Monday, March 13, 2006

Late to the Party: Front Mission 4

Platform: PlayStation 2
Publisher: Square Enix

Review Type: Touchy

Version: Retail


I've got two piles of games I intend to play. The first is in my office. It's the "new stuff" that I want to play for this blog or to review for a magazine. Then there's the pile next to my personal collection in the living room. These are games I've collected for my personal edification -- stuff I scored used during a Blockbuster promotion or games snagged during the Toys R' Us buy-one-get-one-free deal. Front Mission 4 is in that pile because I dig turn-based strategy. I've played more hours of Advance Wars than I care to admit. And this game feels very similar to the GBA title, only the complexity is turned up more than a few notches.

The mechs in Front Mission 4 are customizable. Weapons and armor can be upgraded, tweaked and even repainted. In combat, each of your mechs can interact via link points, allowing them to assist during offensive or defensive maneuvers. The layers of complication are thick, but not unwieldy. They're the sort of depth that you peel away rather than drown in.

I'm also a big fan of the battlegrounds. They look like the kind of cool locations you'd want to build in miniature for a table-top strategy game if you had the time, talent and patience to paint all those little trees and bridge spans. Right now, I'm thinking my way through a battle on a bridge. My four troops are met with tanks and six mechs. We're outnumbered without a repair mech and through failure I'm slowly formulating a technique for survival.

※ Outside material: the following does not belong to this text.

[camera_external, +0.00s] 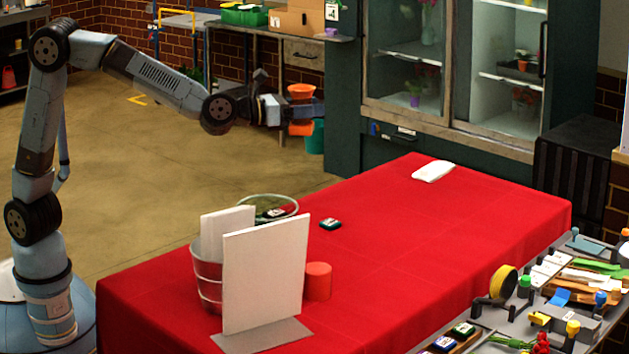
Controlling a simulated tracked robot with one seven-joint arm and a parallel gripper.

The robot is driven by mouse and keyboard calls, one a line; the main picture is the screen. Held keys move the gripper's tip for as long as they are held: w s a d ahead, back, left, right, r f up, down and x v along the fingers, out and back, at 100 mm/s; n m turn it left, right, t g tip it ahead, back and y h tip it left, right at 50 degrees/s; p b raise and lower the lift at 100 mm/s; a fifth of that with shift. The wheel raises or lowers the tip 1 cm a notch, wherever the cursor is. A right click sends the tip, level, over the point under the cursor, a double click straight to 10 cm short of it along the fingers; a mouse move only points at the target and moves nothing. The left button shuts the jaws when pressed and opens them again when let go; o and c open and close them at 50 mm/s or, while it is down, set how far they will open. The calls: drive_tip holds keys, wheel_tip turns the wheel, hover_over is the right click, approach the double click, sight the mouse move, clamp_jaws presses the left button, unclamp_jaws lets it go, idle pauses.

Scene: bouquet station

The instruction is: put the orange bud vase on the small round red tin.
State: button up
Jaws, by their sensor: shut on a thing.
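The orange bud vase (301,90) is in my gripper (305,109), in the air beyond the far left edge of the red table. The vase looks upright; its wide rim shows above the gripper and its base below, with the middle hidden by the fingers. My gripper is shut on it. The small round red tin (318,282) stands on the table, just right of a white upright panel (265,272). The panel may hide a little of the tin's left side. The tin's top looks bare. The vase is well above and behind the tin.
A metal bucket (207,272) with a white board stands left of the panel. A round glass-like vessel (268,208) and a small dark box (330,224) are behind the tin. A white folded cloth (433,171) lies at the far end. The table's middle and right are clear.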

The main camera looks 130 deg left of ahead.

The story here is a little more complicated than what Advance Wars usually offers. The dialogue isn't as sharp, but I like that they've written in reasons for having only a few "wansers" at your disposal. One one side of the split narrative you're part of a non-military mech research group, assisting in a sort of forenzic investigation of a mysterious attack. On the other you're a squad of aimless soldiers who go A.W.O.L. ala Kelly's Heroes after discovering a Venezuelan dictator's gold stash.

The PSP could really use a rich and graphically pleasing strategy game like this one. An engrossing strategy title could persuade me to give my DS a rest on long plane flights. How about a Front Mission 1-3 collection on UMD, Square-Enix?